Jan Mayer: Mit dieser Aussage ist gemeint, dass eine Führungskraft diese Abfolge berücksichtigen sollte, wenn sie an ihrer Führungsqualität ­arbeitet. Nur wenn sie selbst eine stabile Basis hat – das ICH –, ist sie auch in der Lage, andere gut zu führen. Und bevor ich ein Team als Ganzes – das WIR – führen und stärken kann, muss ich mich um jedes Teammitglied – das DU – kümmern.

Sind Ihre Handlungsanleitungen universal verwendbar, oder muss ein Südtiroler ­Unternehmen anders handeln als ein italienisches oder ein bundesdeutsches?
Jan Mayer: Die Prinzipien sind die gleichen. Aber man muss bei der Führung von Teams die Lebenssituation der Teammitglieder berücksichtigen. Dabei können dann schon kulturelle Unterschiede eine Rolle spielen.

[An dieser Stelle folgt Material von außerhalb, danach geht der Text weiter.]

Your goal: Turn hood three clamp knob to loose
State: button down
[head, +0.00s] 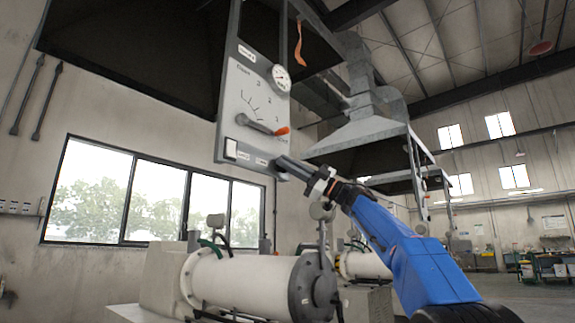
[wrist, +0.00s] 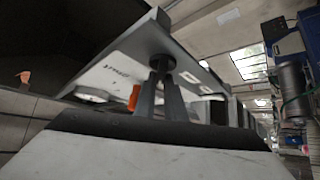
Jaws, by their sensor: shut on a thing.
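A pale grey control panel (head: 240,95) hangs from the hood in the head view, with a printed scale and a lever (head: 256,126) with an orange tip (head: 283,131). My gripper (head: 279,163) is at the panel's lower right corner. In the wrist view, its two dark fingers (wrist: 163,88) are shut on a small dark clamp knob (wrist: 162,63) on the panel face. The lever's orange tip (wrist: 134,97) is just left of the fingers. I cannot read the knob's setting.
A round gauge (head: 280,78) is on the panel's right edge, and a white switch plate (head: 231,149) is at its lower left. An orange strip (head: 299,42) hangs above. A white cylindrical mill (head: 245,282) stands below the panel. Another hood (head: 362,135) is behind.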

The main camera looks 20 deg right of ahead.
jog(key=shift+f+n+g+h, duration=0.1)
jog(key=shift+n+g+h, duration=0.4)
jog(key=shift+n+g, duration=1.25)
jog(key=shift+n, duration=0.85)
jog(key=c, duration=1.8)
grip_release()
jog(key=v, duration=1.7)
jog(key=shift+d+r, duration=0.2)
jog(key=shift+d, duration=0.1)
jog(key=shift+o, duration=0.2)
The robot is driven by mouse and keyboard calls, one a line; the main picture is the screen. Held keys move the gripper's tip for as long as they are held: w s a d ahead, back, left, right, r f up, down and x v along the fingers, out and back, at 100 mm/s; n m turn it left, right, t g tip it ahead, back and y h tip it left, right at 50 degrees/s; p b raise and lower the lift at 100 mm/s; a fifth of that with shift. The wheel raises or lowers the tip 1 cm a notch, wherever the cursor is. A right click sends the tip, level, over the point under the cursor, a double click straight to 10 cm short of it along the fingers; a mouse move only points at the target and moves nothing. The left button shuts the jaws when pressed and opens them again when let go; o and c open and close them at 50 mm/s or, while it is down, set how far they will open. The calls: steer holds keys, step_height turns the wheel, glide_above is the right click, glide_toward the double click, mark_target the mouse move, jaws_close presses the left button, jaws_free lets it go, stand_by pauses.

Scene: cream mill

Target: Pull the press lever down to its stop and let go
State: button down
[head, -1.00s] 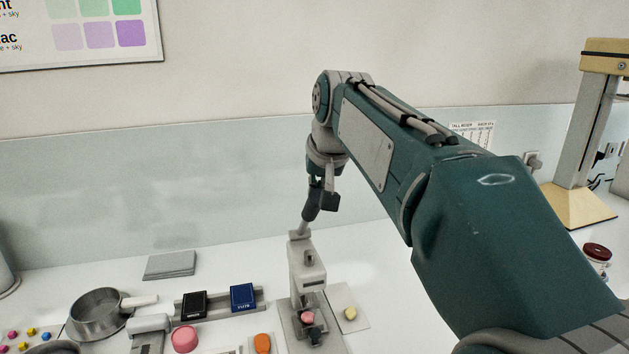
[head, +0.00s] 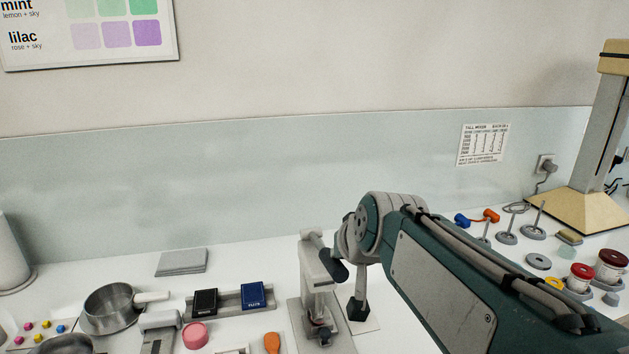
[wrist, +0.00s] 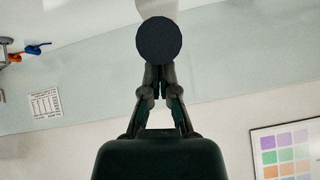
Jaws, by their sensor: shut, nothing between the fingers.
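The grey press (head: 316,290) stands upright on its base plate at the front middle of the counter. Its lever (head: 336,267), with a dark grip, slopes down to the right in the head view. The grip's round end (wrist: 159,40) fills the top middle of the wrist view and hides my fingertips. My gripper (wrist: 160,76) is shut and empty, its fingers beyond that round end, very close to the lever. I cannot tell whether they touch it. In the head view my arm hides most of the gripper. Whether the lever is at its stop cannot be seen.
Red-lidded jars (head: 580,276) and a tall stand (head: 600,150) are at right. The back counter is mostly clear.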

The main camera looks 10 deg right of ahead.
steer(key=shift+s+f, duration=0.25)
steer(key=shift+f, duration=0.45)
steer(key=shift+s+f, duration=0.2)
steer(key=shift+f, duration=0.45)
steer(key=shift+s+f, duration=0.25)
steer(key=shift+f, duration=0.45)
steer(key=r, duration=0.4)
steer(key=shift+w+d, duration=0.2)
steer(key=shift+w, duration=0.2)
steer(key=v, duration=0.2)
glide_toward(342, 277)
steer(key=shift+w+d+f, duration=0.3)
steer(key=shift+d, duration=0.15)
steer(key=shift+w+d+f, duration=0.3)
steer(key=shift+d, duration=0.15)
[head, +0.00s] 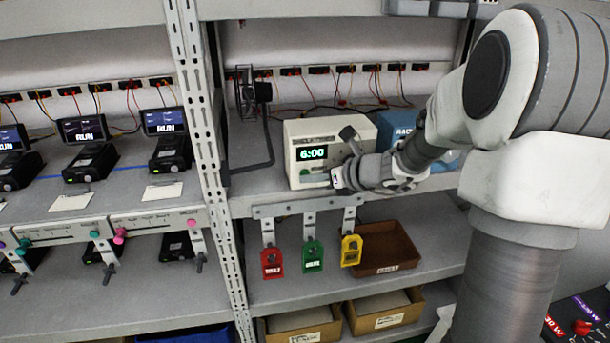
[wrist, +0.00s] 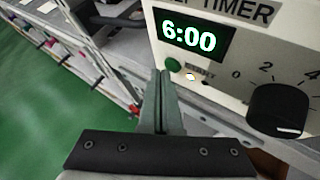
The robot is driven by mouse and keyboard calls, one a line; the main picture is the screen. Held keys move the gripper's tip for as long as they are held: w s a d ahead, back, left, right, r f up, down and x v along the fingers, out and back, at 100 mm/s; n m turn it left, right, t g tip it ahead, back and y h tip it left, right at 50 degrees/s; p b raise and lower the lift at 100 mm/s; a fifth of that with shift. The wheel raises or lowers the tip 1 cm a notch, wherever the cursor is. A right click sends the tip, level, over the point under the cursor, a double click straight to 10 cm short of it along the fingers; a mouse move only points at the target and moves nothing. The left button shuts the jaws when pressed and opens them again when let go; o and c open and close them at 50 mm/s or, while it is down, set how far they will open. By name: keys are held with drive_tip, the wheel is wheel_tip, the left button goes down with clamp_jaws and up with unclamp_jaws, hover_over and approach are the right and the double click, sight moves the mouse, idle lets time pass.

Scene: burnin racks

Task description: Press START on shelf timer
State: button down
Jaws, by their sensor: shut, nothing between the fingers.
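The shelf timer (head: 305,137) is a cream box on the right bay's shelf, with a lit green display reading 6:00. In the wrist view the timer (wrist: 220,72) fills the upper right. Its green round button (wrist: 173,64) is below the display, with a small lit lamp (wrist: 190,77) and a partly readable label beside it. A black dial (wrist: 277,110) with numbers is to the right. My gripper (wrist: 160,75) is shut and empty, its fingertips just left of and below the green button in the picture. Whether they touch the face cannot be told. In the head view my gripper (head: 338,177) is at the timer's lower right front.
A blue box (head: 395,122) stands right of the timer. Red (head: 271,263), green (head: 313,256) and yellow (head: 351,250) tags hang below the shelf edge. A brown bin (head: 390,245) is beneath. A rack upright (head: 207,150) stands to the left.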

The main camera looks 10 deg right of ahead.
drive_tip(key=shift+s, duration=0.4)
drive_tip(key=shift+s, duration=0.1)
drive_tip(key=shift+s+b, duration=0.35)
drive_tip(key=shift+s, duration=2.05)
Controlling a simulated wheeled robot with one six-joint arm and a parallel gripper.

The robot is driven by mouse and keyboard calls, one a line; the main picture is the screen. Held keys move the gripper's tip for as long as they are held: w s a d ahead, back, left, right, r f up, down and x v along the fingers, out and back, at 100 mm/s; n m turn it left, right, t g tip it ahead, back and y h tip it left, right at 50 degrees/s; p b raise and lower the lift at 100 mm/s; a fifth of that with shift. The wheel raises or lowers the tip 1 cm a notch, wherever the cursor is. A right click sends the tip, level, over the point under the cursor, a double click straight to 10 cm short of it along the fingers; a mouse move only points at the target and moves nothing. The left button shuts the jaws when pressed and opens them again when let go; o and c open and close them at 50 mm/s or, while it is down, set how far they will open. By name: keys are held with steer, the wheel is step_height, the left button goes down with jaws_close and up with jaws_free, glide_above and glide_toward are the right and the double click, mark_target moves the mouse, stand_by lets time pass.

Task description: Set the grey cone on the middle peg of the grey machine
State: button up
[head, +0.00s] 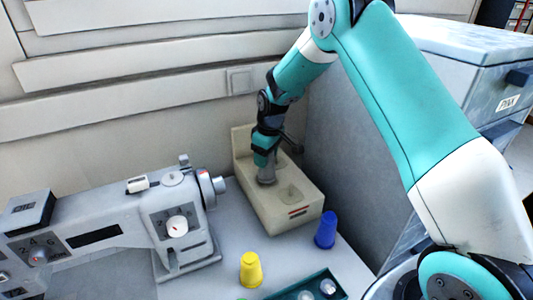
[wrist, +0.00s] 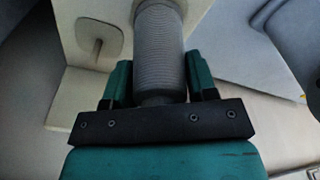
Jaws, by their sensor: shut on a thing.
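My gripper (head: 264,158) is shut on the grey cone (head: 266,176), low over the left part of the pale box-shaped stand. In the wrist view, the ridged cone (wrist: 158,38) sits between my two green fingers (wrist: 160,80). I cannot tell whether its lower end touches the stand. The grey machine (head: 120,222) stands at the left, with knobs, dials and a short upright piece on top. I cannot tell which part is its middle peg.
The pale stand (head: 290,220) has a raised back and a recess with a thin peg (wrist: 97,48). A yellow cone (head: 251,270) and a blue cone (head: 325,230) stand in front of it. A teal-rimmed tray (head: 330,274) lies at the front edge. A grey cabinet (head: 345,150) stands at the right.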

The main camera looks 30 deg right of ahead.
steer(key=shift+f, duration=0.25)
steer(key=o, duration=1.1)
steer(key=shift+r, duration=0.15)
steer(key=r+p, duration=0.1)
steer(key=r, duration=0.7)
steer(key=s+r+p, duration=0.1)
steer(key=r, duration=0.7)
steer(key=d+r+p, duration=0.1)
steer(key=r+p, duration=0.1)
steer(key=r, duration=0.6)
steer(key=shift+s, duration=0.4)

Ihre Tipps richten sich eher an Führungspersonen. Was für Tipps können Sie den Mitarbeitern geben?
Jan Mayer: Die meisten von uns haben Führung­s­­-aufgaben. Und sei es nur innerhalb der eigenen Familie oder vielleicht bei seinem Hobby. Aber unabhängig davon, sollte jeder darauf ­achten, dass das ICH auf stabilen Füßen steht. Die damit in Zusammenhang stehenden Strategien gelten also für alle.

Sie haben zwei Kinder. Wenden Sie da Ihre Methoden auch manchmal an?
Jan Mayer: Aber sicher! Einige Strategien kann man spielerisch schon bei den ganz Kleinen sinnvoll einsetzen.

Zur Person

Jan Mayer ist Sportpsychologe und Professor an der Deutschen Hochschule für Prävention und Gesundheitsmanagement in Saarbrücken, vor kurzem erschien sein Buch „Make them go!“ Mayer sprach beim 15. Anleger­symposion des Raiffeisen InvestmentClubs im Forum Brixen darüber, wie es Spitzentrainern gelingt, die maximale Leistung aus Sportlern und Teams herauszukitzeln. Von diesem Wissen können auch Unter­nehmer profitieren.